— begin —
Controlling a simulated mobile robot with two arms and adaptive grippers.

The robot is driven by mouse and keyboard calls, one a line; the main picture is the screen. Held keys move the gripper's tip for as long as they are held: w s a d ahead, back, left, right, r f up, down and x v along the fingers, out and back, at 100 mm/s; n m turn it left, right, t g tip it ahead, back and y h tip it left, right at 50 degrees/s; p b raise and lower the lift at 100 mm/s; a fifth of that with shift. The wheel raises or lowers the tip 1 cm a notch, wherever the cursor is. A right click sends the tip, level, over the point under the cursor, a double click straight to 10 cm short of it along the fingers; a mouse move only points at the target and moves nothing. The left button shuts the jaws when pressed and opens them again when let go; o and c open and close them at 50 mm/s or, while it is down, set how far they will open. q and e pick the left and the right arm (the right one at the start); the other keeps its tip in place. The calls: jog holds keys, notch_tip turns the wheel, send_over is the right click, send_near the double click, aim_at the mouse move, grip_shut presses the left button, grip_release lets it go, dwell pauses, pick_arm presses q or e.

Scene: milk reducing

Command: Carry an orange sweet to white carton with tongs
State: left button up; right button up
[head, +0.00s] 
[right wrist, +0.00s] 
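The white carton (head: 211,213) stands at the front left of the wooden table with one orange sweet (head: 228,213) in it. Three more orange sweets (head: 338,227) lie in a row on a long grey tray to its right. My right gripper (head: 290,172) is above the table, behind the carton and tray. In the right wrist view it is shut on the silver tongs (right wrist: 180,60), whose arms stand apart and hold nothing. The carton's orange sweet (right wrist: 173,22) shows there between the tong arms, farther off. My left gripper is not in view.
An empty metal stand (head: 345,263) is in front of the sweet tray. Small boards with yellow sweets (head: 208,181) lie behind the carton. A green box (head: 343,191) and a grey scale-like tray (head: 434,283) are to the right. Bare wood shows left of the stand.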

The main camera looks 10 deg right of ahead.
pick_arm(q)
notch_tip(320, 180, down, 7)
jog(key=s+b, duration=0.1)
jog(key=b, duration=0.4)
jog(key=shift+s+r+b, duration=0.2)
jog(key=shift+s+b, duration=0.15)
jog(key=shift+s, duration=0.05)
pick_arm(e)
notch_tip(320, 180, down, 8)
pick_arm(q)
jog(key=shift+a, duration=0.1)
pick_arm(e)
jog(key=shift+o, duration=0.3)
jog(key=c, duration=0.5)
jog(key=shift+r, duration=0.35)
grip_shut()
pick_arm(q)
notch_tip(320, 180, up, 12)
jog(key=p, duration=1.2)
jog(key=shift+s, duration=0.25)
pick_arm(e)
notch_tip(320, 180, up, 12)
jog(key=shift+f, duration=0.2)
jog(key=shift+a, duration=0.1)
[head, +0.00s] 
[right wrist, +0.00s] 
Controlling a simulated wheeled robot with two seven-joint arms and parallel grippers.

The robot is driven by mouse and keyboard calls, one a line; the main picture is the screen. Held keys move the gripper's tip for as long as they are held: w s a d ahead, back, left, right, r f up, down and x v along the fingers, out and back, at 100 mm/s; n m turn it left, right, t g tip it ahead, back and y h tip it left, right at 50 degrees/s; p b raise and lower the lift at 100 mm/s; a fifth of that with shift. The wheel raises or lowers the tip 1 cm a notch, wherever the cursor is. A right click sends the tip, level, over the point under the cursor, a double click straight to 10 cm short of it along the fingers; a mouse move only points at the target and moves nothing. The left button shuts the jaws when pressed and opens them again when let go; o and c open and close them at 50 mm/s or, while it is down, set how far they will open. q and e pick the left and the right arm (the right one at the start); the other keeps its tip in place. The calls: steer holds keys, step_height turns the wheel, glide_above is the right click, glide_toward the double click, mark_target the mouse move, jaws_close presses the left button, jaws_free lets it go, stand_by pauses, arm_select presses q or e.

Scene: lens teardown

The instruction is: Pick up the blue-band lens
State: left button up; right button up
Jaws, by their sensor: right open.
— end —
> _PROBLEM STATEMENT_: Please output the entire listing exactly as it stands.

> _TASK RESPONSE_:
Controlling a simulated mobile robot with two arms and adaptive grippers.

The robot is driven by mouse and keyboard calls, one a line; the main picture is the screen. Held keys move the gripper's tip for as long as they are held: w s a d ahead, back, left, right, r f up, down and x v along the fingers, out and back, at 100 mm/s; n m turn it left, right, t g tip it ahead, back and y h tip it left, right at 50 degrees/s; p b raise and lower the lift at 100 mm/s; a fifth of that with shift. The wheel raises or lowers the tip 1 cm a notch, wherever the cursor is. A right click sends the tip, level, over the point under the cursor, a double click straight to 10 cm short of it along the fingers; a mouse move only points at the target and moves nothing. The left button shuts the jaws when pressed and opens them again when let go; o and c open and close them at 50 mm/s or, while it is down, set how far they will open. q and e pick the left and the right arm (the right one at the start); the other keeps its tip in place. The calls: jog holds keys, notch_tip turns the wheel, send_over is the right click, send_near the double click, aim_at the mouse move, grip_shut presses the left button, grip_release lets it go, dwell pauses, pick_arm presses q or e.

Scene: milk reducing

Command: Carry an orange sweet to white carton with tongs
State: left button up; right button up
[head, +0.00s] 
[right wrist, +0.00s] 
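The white carton (head: 211,213) stands at the front left of the wooden table with one orange sweet (head: 228,213) in it. Three more orange sweets (head: 338,227) lie in a row on a long grey tray to its right. My right gripper (head: 290,172) is above the table, behind the carton and tray. In the right wrist view it is shut on the silver tongs (right wrist: 180,60), whose arms stand apart and hold nothing. The carton's orange sweet (right wrist: 173,22) shows there between the tong arms, farther off. My left gripper is not in view.
An empty metal stand (head: 345,263) is in front of the sweet tray. Small boards with yellow sweets (head: 208,181) lie behind the carton. A green box (head: 343,191) and a grey scale-like tray (head: 434,283) are to the right. Bare wood shows left of the stand.

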The main camera looks 10 deg right of ahead.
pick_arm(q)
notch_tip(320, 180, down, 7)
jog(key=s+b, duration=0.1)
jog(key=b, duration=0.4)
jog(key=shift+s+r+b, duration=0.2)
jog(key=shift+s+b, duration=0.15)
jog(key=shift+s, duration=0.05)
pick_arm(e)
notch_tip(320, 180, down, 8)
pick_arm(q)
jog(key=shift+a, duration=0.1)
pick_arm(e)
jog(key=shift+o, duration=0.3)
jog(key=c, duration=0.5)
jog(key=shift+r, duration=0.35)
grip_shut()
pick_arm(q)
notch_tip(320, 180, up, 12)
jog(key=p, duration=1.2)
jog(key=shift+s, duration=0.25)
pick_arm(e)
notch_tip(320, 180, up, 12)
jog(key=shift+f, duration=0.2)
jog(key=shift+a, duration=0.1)
[head, +0.00s] 
[right wrist, +0.00s] 
Controlling a simulated wheeled robot with two seven-joint arms and parallel grippers.

The robot is driven by mouse and keyboard calls, one a line; the main picture is the screen. Held keys move the gripper's tip for as long as they are held: w s a d ahead, back, left, right, r f up, down and x v along the fingers, out and back, at 100 mm/s; n m turn it left, right, t g tip it ahead, back and y h tip it left, right at 50 degrees/s; p b raise and lower the lift at 100 mm/s; a fifth of that with shift. The wheel raises or lowers the tip 1 cm a notch, wherever the cursor is. A right click sends the tip, level, over the point under the cursor, a double click straight to 10 cm short of it along the fingers; a mouse move only points at the target and moves nothing. The left button shuts the jaws when pressed and opens them again when let go; o and c open and close them at 50 mm/s or, while it is down, set how far they will open. q and e pick the left and the right arm (the right one at the start); the other keeps its tip in place. The calls: steer holds keys, step_height turns the wheel, glide_above is the right click, glide_toward the double click, mark_target the mouse move, jaws_close presses the left button, jaws_free lets it go, stand_by pauses, arm_select presses q or e.

Scene: lens teardown

The instruction is: Pick up the blue-band lens
State: left button up; right button up
Jaws, by their sensor: right open.

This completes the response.